The strained friendship between John Adams and Thomas Jefferson is well known and documented. Thankfully, Dr. Benjamin Rush intervened and convinced Adams to renew his friendship with Jefferson. The second president of the United States responded with a letter to Jefferson. Subsequently, the two men exchanged letters back and forth until their respective deaths, which occurred on the same day – July 4, 1826. The power of pen and ink combined with some thoughtful words supercharged a friendship on the brink of collapse.

A Rekindled Art

A handful of letters have arrived in my mailbox over the past several years that left a meaningful mark and provided much-needed fuel to propel me in a Godward direction:

  • An affirming letter from my father
  • A letter of personal counsel from Dr. John Piper
  • A letter of encouragement from my grandfather, Samuel Barger
  • A letter from Pastor Wayne Pickens, who mentored me in the defining years of pastoral ministry

One letter from my 89-year-old friend, Bruce who recently went to be with the Lord sits permanently in my study:

“Knowing you is to learn, as our Lord measures it, more than just the message of Scripture. You sow also of yourself in His name. More than His word you teach by example, tireless sacrificial giving for His glory and in furtherance of His love …”

Each of the letters above are safely preserved and serve as a permanent reminder of a special time in my life.

Opening a timely and encouraging letter is like receiving oxygen at the summit of Mt. Everest after a grueling climb. It is like salve on a wound in need of healing. A letter is a welcome guest that is never turned away.

It is not too late to revive letter writing in our generation. I suggest we revive the art of letter writing for at least five reasons.

1. Personal Touch

First, a letter is personal. Taking time to compose words on a page, sealing the letter in an envelope, and dropping it in the mail involve a series of additional steps and effort but the payoff is worth it. The personal touch of a letter deeply impacts the one who receives it.

2. Powerful Memories

Second, a letter helps enshrine memories that preserve friendships, provide a permanent record of significant thoughts, and instill hope for the future. When I read a memorable letter, it helps recall significant thoughts and feelings that may have otherwise been forgotten.

3. Permanent Keepsake

Third, a letter becomes a personal and powerful memento. An email can be cataloged in Evernote or saved in some other digital format. An email can even be printed and tucked away for future reference. But an email can never replace the special quality of the written letter.

4. Portrays Selflessness

Next, a letter is an act of selflessness. It takes a certain amount of discipline, time, and creativity to craft a meaningful letter. Such a pursuit, then, involves an intentional act of kindness or selflessness as the one composing the letter must think of others before herself. One might say that letter writing is a way of fulfilling the Golden Rule: “Do to others whatever you would like them to do to you. This is the essence of all that is taught in the law and the prophets” (Matthew 7:12, NLT).

5. Proclaims a Blessing

Finally, a letter is a way of proclaiming a blessing. At the heart of a blessing is the need for acceptance. “Genuine acceptance,” writes John Trent, “radiates from the concept of the blessing.”1 A letter has a way of unleashing a person to become all that God intends them to be. It is a way of communicating the kind of support that is empowering and life-changing. A letter has a way of inscribing an indelible seal of blessing on the soul of one of God’s image-bearers.
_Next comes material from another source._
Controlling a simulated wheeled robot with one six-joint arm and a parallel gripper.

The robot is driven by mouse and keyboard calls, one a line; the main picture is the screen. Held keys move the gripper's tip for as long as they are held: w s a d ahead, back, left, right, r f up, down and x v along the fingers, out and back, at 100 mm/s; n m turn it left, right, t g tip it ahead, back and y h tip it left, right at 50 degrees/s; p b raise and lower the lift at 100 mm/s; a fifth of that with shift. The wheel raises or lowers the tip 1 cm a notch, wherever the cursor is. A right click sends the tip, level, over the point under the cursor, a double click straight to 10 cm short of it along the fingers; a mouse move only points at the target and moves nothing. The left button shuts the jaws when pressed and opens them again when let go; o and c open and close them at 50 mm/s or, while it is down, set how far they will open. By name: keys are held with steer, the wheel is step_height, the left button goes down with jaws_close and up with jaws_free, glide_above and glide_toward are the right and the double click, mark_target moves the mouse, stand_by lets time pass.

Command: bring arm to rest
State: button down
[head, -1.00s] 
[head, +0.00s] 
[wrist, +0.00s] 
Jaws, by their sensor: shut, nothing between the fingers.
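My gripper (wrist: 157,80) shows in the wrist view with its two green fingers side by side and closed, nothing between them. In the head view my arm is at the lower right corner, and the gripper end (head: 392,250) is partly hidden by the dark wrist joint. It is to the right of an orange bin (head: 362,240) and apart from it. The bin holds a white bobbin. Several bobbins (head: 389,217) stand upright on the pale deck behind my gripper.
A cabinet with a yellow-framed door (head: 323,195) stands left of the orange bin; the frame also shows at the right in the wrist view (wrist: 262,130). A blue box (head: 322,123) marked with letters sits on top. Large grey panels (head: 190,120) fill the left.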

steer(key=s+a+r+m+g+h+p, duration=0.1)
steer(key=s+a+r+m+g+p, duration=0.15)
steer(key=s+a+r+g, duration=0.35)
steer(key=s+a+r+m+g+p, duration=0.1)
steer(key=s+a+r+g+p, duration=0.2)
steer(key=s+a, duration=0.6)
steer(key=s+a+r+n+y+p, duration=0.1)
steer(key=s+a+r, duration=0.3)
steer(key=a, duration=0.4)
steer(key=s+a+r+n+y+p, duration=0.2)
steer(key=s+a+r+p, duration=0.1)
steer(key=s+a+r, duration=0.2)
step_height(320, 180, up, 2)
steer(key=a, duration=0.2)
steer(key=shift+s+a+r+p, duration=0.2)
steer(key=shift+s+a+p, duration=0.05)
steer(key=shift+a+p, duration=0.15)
black and silver fountain pen

A simple letter has the power to inspire hope, instill confidence, and initiate action. A letter communicates devoted love and lifts the human spirit. A letter unshackles the hands and feet, inspires hearts and minds, and communicates love and support to the people we care about.

Reviving the lost art of letter writing begins with you. Who will you influence or encourage today with a simple letter? Who will be the recipient of your timely wisdom or counsel? Who will be inspired to take a step into the great unknown because they received a letter from you? Who will be challenged by your courageous words? Whose life will be changed forever because you took the time to craft a well-thought-out letter? Let us, then, revive the lost art of letter writing – one letter at a time.
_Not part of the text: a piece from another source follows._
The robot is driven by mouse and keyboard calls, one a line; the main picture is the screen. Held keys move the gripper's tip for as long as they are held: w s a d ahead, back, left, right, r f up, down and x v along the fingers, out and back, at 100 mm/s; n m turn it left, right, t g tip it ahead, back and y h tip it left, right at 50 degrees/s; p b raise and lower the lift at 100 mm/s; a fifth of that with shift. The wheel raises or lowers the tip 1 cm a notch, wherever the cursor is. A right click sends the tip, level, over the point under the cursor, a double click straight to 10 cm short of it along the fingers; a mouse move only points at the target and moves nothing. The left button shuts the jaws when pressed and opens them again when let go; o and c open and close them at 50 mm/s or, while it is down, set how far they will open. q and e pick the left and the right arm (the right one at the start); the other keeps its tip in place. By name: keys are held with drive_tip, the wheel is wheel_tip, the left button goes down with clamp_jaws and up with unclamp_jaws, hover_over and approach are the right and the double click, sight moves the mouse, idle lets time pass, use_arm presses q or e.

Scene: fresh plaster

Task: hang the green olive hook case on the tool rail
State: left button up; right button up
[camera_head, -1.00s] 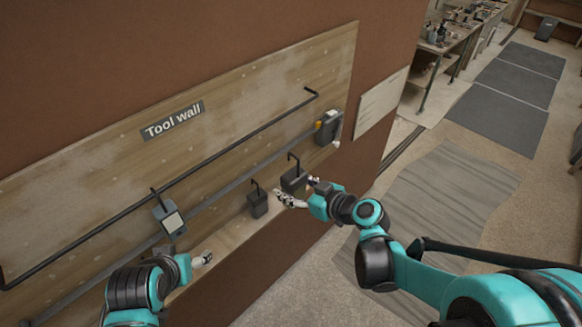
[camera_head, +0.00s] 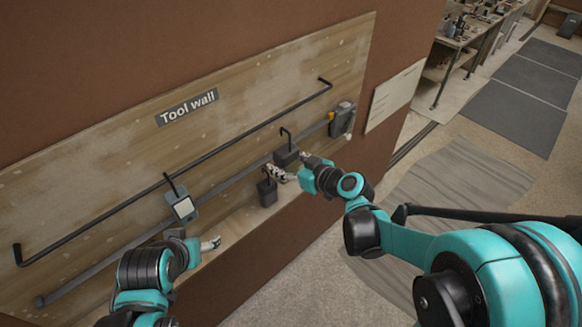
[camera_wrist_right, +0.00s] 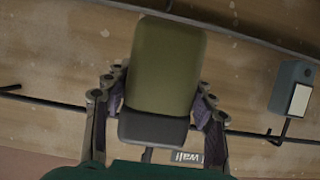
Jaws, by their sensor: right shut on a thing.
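The green olive hook case (camera_wrist_right: 165,70) fills the middle of the right wrist view, with a dark grey end and a hook stem. In the head view it is a dark block (camera_head: 287,156) with its hook up. My right gripper (camera_head: 296,173) is shut on it, fingers on both sides in the wrist view (camera_wrist_right: 158,110). The black tool rail (camera_head: 245,132) runs along the tool wall. The hook shows below the rail in the head view, apart from it. My left gripper (camera_head: 212,244) is near the ledge; its fingers are too small to judge.
A device with a pale screen (camera_head: 183,208) hangs from the rail at left. A grey device (camera_head: 342,120) is at the right end. A grey bar (camera_head: 235,182) runs below the rail.

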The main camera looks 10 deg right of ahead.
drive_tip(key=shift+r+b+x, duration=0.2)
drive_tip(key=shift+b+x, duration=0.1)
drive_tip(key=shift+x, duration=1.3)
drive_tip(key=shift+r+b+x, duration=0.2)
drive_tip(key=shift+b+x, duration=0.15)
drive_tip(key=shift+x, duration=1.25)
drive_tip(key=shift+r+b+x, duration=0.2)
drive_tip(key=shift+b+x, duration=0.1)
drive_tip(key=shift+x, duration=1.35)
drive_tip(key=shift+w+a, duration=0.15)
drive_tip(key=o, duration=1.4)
  1. John Trent, The Blessing (Nashville: Thomas Nelson, 1986), 28.

5 thoughts on “Reviving the Lost Art of Letter Writing

  1. Thank you, David, for not just a fantastic article…but for living what you write, by writing letters yourself! My husband and I were both humbled and greatly encouraged by your words…sent in an envelope across the miles!

  2. Thank you for the very encouraging letter, and the timely book for me to be reading. I greatly appreciate all of your wisdom that you post on a daily basis.

    1. It is my pleasure, Lee. And it is the least I could do to say thanks for the influence and impact you’ve made on my life over the years. I’m praying for you and trusting that the Lord is encouraging you daily!